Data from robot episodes
┄┄┄┄┄┄
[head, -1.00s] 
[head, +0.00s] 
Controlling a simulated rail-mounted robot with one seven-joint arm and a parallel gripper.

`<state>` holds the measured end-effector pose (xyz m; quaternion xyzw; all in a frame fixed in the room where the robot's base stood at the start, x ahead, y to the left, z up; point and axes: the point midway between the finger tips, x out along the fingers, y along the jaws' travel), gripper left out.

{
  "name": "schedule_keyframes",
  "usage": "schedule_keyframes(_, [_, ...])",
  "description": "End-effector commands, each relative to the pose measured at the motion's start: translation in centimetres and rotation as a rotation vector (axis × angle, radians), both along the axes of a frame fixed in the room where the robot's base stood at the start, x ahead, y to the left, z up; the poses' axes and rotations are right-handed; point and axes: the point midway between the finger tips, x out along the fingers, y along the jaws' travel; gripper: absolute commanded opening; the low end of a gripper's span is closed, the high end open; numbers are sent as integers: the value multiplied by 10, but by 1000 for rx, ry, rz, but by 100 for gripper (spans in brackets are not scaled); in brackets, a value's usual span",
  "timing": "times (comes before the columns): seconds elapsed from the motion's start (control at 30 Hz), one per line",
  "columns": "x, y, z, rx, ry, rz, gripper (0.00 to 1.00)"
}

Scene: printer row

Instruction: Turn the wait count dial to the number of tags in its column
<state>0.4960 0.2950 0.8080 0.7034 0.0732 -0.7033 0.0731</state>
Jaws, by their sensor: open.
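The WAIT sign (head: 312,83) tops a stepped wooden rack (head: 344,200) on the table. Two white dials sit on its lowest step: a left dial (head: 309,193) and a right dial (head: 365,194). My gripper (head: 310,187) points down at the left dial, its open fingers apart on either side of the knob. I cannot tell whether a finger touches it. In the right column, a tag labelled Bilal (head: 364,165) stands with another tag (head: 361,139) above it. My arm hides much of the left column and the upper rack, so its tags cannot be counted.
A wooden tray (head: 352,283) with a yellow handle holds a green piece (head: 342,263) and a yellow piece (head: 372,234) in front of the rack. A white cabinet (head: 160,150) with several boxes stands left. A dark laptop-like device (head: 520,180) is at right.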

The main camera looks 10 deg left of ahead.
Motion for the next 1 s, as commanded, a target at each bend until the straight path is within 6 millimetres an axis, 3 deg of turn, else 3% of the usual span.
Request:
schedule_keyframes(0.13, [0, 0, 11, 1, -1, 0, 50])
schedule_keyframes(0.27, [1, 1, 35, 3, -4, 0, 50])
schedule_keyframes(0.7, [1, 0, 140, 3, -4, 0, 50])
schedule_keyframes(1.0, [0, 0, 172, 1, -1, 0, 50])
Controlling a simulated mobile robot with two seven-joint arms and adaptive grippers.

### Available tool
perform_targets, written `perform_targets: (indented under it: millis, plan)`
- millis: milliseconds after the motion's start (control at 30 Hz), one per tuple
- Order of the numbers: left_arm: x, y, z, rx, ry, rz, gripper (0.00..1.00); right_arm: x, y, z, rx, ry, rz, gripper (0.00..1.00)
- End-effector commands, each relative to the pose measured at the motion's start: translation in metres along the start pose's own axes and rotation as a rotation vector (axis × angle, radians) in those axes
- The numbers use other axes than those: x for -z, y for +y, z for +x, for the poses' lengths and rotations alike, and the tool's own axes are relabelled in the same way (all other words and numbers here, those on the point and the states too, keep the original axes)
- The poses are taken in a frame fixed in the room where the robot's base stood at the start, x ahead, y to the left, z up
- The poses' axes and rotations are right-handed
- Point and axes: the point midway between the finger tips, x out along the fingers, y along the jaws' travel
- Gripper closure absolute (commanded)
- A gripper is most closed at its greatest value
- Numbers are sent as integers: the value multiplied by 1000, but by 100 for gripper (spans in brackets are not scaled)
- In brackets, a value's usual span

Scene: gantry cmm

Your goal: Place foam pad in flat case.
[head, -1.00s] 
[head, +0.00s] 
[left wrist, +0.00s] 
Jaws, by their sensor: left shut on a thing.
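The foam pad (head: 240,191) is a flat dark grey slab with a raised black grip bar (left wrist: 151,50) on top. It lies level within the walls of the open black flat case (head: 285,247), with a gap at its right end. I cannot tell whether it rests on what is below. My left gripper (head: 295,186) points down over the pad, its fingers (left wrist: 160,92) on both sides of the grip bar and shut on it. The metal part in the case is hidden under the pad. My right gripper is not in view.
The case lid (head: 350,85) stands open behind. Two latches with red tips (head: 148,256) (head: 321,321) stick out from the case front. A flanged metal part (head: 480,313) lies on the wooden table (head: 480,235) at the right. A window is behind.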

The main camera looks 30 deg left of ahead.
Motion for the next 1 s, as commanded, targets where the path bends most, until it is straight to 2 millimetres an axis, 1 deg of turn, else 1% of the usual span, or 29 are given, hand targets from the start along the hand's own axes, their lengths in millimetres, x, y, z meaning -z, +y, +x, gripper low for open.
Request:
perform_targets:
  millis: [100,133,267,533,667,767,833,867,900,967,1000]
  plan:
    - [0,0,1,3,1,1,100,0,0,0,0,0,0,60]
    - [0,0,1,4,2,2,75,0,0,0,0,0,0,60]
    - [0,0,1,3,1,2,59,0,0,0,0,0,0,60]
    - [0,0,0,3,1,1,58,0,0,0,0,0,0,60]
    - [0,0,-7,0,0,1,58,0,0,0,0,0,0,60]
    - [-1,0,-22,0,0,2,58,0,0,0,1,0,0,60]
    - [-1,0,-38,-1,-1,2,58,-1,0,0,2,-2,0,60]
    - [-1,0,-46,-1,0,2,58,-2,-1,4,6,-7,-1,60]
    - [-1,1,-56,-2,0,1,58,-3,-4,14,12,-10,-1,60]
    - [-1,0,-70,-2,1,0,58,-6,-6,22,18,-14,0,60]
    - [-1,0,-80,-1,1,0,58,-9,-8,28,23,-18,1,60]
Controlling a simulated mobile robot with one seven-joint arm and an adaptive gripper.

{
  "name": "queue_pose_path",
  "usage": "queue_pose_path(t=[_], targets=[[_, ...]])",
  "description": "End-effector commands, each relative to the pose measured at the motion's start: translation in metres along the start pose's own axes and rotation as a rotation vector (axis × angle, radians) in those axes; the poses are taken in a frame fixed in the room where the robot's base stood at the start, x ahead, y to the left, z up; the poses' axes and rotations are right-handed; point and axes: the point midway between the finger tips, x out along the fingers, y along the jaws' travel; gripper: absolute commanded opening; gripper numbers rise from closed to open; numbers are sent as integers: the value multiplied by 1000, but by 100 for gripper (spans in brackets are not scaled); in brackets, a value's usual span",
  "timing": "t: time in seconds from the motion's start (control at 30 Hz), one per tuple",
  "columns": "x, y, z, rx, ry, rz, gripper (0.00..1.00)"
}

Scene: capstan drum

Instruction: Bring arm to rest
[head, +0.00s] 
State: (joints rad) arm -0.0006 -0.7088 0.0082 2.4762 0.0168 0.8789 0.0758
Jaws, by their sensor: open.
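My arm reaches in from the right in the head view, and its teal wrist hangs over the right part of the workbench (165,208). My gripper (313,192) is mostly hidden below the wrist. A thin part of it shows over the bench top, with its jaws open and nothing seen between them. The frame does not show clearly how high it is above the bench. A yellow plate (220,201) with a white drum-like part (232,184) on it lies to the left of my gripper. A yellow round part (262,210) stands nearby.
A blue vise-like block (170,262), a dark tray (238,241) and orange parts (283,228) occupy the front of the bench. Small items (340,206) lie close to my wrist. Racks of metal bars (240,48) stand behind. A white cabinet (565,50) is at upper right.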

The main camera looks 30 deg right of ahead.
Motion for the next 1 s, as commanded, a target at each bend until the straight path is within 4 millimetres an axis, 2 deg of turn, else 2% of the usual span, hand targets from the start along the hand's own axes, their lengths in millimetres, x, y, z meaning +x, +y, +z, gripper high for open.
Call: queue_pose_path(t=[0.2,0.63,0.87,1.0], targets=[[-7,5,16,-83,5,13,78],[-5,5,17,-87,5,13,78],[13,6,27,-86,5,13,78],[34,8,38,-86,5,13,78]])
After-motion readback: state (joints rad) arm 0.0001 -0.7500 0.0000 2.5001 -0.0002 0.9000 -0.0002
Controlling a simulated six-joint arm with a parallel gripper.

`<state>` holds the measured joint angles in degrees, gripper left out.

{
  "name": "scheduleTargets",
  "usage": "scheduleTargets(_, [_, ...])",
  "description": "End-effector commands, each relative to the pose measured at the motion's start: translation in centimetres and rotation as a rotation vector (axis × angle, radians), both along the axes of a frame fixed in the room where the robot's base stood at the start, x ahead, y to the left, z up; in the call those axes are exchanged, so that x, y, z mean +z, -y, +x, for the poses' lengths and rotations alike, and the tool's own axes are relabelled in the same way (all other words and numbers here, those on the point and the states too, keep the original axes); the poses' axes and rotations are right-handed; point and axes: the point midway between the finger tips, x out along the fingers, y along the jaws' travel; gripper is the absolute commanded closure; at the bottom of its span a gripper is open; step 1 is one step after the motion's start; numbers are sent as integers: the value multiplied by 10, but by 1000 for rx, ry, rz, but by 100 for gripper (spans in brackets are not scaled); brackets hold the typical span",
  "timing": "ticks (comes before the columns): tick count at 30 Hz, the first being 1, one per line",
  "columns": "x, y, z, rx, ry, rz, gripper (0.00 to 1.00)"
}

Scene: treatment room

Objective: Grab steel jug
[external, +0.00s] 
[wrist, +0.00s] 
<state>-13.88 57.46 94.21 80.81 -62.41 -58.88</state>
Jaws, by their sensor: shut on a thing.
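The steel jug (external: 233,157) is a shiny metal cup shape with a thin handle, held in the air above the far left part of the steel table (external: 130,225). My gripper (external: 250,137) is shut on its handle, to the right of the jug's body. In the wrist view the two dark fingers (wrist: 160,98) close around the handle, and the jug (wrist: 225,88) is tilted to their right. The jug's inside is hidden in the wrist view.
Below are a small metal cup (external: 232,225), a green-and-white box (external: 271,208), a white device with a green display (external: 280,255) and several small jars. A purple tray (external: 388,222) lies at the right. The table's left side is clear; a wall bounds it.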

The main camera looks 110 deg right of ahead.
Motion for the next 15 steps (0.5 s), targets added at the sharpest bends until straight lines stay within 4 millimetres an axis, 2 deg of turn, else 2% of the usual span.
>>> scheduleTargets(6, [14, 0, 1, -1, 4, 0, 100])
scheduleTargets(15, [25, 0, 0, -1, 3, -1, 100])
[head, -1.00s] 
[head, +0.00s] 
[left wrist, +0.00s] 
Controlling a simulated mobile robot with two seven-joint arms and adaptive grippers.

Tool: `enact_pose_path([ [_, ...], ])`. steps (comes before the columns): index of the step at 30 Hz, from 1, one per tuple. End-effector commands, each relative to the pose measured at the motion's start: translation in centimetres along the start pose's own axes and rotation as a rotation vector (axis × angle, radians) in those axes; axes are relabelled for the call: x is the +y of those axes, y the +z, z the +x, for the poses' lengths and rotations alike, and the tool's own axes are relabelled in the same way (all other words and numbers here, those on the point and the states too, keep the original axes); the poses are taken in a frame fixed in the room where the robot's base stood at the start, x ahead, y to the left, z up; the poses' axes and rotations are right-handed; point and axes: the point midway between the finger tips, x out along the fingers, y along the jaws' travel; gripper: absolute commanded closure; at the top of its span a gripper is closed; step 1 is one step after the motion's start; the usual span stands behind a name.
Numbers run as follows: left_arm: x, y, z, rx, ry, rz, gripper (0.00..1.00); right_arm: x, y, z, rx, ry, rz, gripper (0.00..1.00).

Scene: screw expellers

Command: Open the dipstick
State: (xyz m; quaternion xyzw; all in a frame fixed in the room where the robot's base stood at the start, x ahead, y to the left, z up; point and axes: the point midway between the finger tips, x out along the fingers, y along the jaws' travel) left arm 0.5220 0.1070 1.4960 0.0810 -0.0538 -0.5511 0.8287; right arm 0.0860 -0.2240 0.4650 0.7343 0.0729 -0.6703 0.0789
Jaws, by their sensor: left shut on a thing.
┄┄┄┄┄┄
◆ **TASK TO COMPLETE**:
Copy only the stretch running from the line containing "Numbers run as" to the final line of the entries, both ends included, exactly as it stands.

◆ **EXERCISE RESULT**:
Numbers run as follows: left_arm: x, y, z, rx, ry, rz, gripper (0.00..1.00); right_arm: x, y, z, rx, ry, rz, gripper (0.00..1.00).

Scene: screw expellers

Command: Open the dipstick
State: (xyz m; quaternion xyzw; all in a frame fixed in the room where the robot's base stood at the start, x ahead, y to the left, z up; point and axes: the point midway between the finger tips, x out along the fingers, y along the jaws' travel) left arm 0.5220 0.1070 1.4960 0.0810 -0.0538 -0.5511 0.8287; right arm 0.0860 -0.2240 0.4650 0.7343 0.0729 -0.6703 0.0789
Jaws, by their sensor: left shut on a thing.

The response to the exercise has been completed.